GOAL
Count the lines below that contain the word "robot" and give only the number.

:::::

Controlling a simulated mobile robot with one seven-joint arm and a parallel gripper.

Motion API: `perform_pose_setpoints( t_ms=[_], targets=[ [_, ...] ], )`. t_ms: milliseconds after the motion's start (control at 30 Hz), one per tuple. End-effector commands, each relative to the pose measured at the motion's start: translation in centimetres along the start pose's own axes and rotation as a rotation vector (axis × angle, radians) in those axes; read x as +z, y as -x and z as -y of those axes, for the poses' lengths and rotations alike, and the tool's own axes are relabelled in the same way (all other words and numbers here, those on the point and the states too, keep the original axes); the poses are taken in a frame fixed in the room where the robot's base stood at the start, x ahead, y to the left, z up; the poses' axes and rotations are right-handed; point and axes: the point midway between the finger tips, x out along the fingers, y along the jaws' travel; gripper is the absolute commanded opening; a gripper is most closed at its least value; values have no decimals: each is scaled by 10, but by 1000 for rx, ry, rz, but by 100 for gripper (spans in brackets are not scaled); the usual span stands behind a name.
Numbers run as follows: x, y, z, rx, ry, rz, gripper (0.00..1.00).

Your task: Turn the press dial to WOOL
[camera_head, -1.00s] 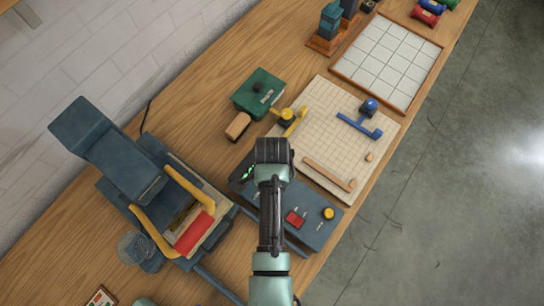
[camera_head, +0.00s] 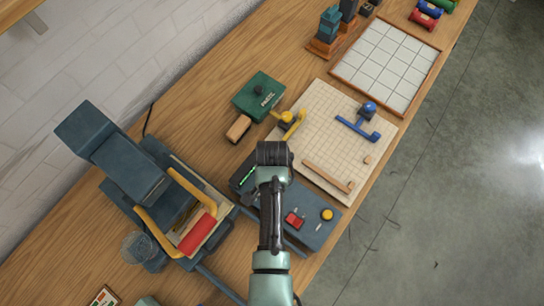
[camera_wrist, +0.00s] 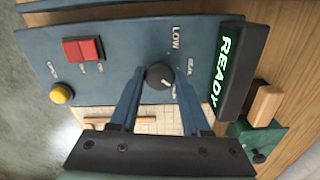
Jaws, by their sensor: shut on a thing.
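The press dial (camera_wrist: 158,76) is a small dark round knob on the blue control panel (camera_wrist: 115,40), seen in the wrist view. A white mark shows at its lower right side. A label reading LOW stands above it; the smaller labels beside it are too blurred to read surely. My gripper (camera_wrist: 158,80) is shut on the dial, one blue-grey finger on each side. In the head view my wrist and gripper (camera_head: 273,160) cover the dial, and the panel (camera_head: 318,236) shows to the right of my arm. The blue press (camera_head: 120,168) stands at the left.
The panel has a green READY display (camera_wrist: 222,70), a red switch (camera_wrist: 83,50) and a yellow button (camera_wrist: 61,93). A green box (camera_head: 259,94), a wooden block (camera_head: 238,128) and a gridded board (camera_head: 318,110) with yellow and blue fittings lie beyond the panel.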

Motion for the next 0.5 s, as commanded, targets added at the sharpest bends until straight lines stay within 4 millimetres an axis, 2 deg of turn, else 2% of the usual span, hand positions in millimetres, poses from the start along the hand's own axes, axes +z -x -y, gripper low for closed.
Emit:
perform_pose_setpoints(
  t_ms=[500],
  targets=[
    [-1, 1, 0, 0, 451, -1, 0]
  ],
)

:::::

REPLY
2